Binary Tree Level Order Traversal（Leetcode #102）

解题思路

如果仅输出一个vector，层序遍历和前序遍历几乎一致，只需要把stack换成queue。如果需要输出vector<vector<vector<int> >,则递归的思路写起来十分清晰。此外，也可以使用两个queue来解决问题。

解题方案

递归

class Solution {
public:
    vector<vector<int>> levelOrder(TreeNode* root) {
        vector<vector<int> > res;
        aux(root,1,res);
        return res;
    }
private:
    void aux(TreeNode* root,size_t level,vector<vector<int> >& res){
        if(!root)
            return;
        if(level>res.size())
            res.push_back(vector<int>());
        res[level-1].push_back(root->val);
        aux(root->left,level+1,res);
        aux(root->right,level+1,res);
    }
};

双queue

class Solution {
public:
    vector<vector<int>> levelOrder(TreeNode* root) {
        deque<TreeNode*> current,next;
        vector<vector<int> > res;
        if (!root) return res;
        vector<int> level;
        current.push_back(root);
        while (!current.empty()){
            while(!current.empty()){
                root = current.front();
                current.pop_front();
                level.push_back(root->val);
                if (root->left) next.push_back(root->left);
                if (root->right) next.push_back(root->right);
            }
            res.push_back(level);
            level.clear();
            swap(next, current);
        }
        return res;
        }
};

扩展（ Binary Tree Level Order Traversal II Leetocde107）

题目描述

Given a binary tree, return the bottom-up level order traversal of its nodes’ values. (ie, from left to right, level by level from leaf to root).
For example:

Given binary tree [3,9,20,null,null,15,7],
    3
   / \
  9  20
    /  \
   15   7
return its bottom-up level order traversal as:
[
  [15,7],
  [9,20],
  [3]
]

解题思路

如果要偷懒的话，直接reverse上一题的答案即可，但我辈当然不齿这种方案。

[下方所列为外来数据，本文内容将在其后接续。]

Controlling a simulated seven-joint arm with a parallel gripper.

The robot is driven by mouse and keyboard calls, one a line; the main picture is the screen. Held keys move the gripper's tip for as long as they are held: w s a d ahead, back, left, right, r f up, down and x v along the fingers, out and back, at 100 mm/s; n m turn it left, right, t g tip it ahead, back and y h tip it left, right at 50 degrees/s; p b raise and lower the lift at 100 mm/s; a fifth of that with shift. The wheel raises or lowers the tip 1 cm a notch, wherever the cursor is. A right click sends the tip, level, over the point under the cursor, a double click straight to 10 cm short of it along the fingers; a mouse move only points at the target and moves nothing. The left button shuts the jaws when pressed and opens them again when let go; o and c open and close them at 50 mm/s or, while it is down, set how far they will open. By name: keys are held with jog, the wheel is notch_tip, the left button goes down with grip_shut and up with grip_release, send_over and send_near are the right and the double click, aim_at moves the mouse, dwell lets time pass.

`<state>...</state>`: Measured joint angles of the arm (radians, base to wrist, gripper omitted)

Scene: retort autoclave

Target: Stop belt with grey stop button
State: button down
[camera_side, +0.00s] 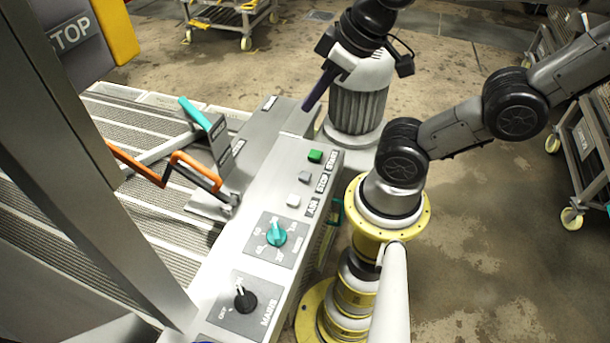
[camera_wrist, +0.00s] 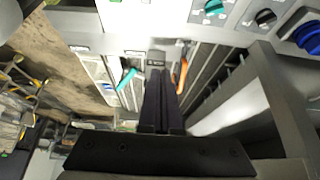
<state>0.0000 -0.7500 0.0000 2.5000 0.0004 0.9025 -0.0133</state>
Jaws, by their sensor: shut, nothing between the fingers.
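The grey stop button (camera_side: 304,176) sits on the sloped control panel (camera_side: 240,232) in the side view, between a green button (camera_side: 315,156) labelled START and a pale button (camera_side: 293,200) labelled AIR. A STOP label (camera_side: 322,181) is beside it. My gripper (camera_side: 309,103) is shut and empty, its dark fingers above and beyond the far end of the panel, apart from the buttons. In the wrist view the shut fingers (camera_wrist: 156,72) point toward the panel edge; I cannot make out the grey button there. The slatted metal belt (camera_side: 160,215) lies left of the panel.
A teal knob (camera_side: 276,235) and a black knob (camera_side: 245,300) are on the nearer panel. Orange (camera_side: 195,170) and teal (camera_side: 195,113) handles rise left of it. A grey post (camera_side: 90,170) with a STOP sign stands at left. The space above the buttons is clear.

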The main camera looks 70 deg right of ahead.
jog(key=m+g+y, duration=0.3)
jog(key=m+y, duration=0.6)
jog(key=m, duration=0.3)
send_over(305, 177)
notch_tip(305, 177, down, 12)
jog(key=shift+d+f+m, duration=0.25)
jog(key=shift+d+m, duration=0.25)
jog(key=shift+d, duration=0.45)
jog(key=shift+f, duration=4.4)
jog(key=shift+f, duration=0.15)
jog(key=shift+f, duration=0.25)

那只能先获取整个树的高度，然后对于指定的位置的vector执行push_back，总得来说问题不大。

解题方案

class Solution {
public:
    vector<vector<int>> levelOrderBottom(TreeNode* root) {
        int size = height(root);
        if(size==0) return vector<vector<int> >();
        vector<vector<int> > res(size);
        aux(root,1,res);
        return res;
    }
private:
    int height(TreeNode* root){
        if(!root) return 0;
        return max(height(root->left),height(root->right))+1;
    }
    void aux(TreeNode* root,int level,vector<vector<int> >& res){
        if(!root) return;
        res[res.size()-level].push_back(root->val);
        aux(root->left,level+1,res);
        aux(root->right,level+1,res);
    }
};

---

Binary Tree Zigzag Order Traversal（Leetcode #103）

解题思路

这道题的思路和上一题类似，但是遇到奇数层就push_back，遇到偶数层就push_front即可。但对于vector来说，在头端插入需要线性的时间，因此需要别的数据结构并加以转化，此题也许用迭代效果更佳。（利用stack实现倒序）

解题方案

class Solution {
public:
    vector<vector<int>> zigzagLevelOrder(TreeNode* root) {
       	vector<vector<int> > res;
	    if (!root) return res;
	    deque<TreeNode*> dtn;
	    dtn.push_back(root);
	    bool leftToRight = true;
	    while (!dtn.empty()) {
		    int size = dtn.size();
		    vector<int> row(size);
		    for (int i = 0; i < size; i++) {
			    TreeNode* node = dtn.front();
			    dtn.pop_front();
			    // find position to fill node's value
			    int index = (leftToRight) ? i : (size - 1 - i);
			    row[index] = node->val;
			    if (node->left) dtn.push_back(node->left);
			    if (node->right) dtn.push_back(node->right);
		    }
		    //after this level
		    leftToRight = !leftToRight;
		    res.push_back(row);
	    }
	    return res;
    }
};

---

Recover Binary Search Tree (Leetcode #99)

题目描述

Two elements of a binary search tree (BST) are swapped by mistake.Recover the tree without changing its structure.
Example1:

Input: [1,3,null,null,2]

   1
  /
 3
  \
   2

Output: [3,1,null,null,2]

   3
  /
 1
  \
   2

Example2:

Input: [3,1,4,null,null,2]

  3
 / \
1   4
   /
  2

Output: [2,1,4,null,null,3]

  2
 / \
1   4
   /
  3

解题思路

中序遍历将其存在一个vector中，通过查看逆序对就能明确哪两个需要交换。如果不能使用辅助存储空间，则需要借助morris遍历实现。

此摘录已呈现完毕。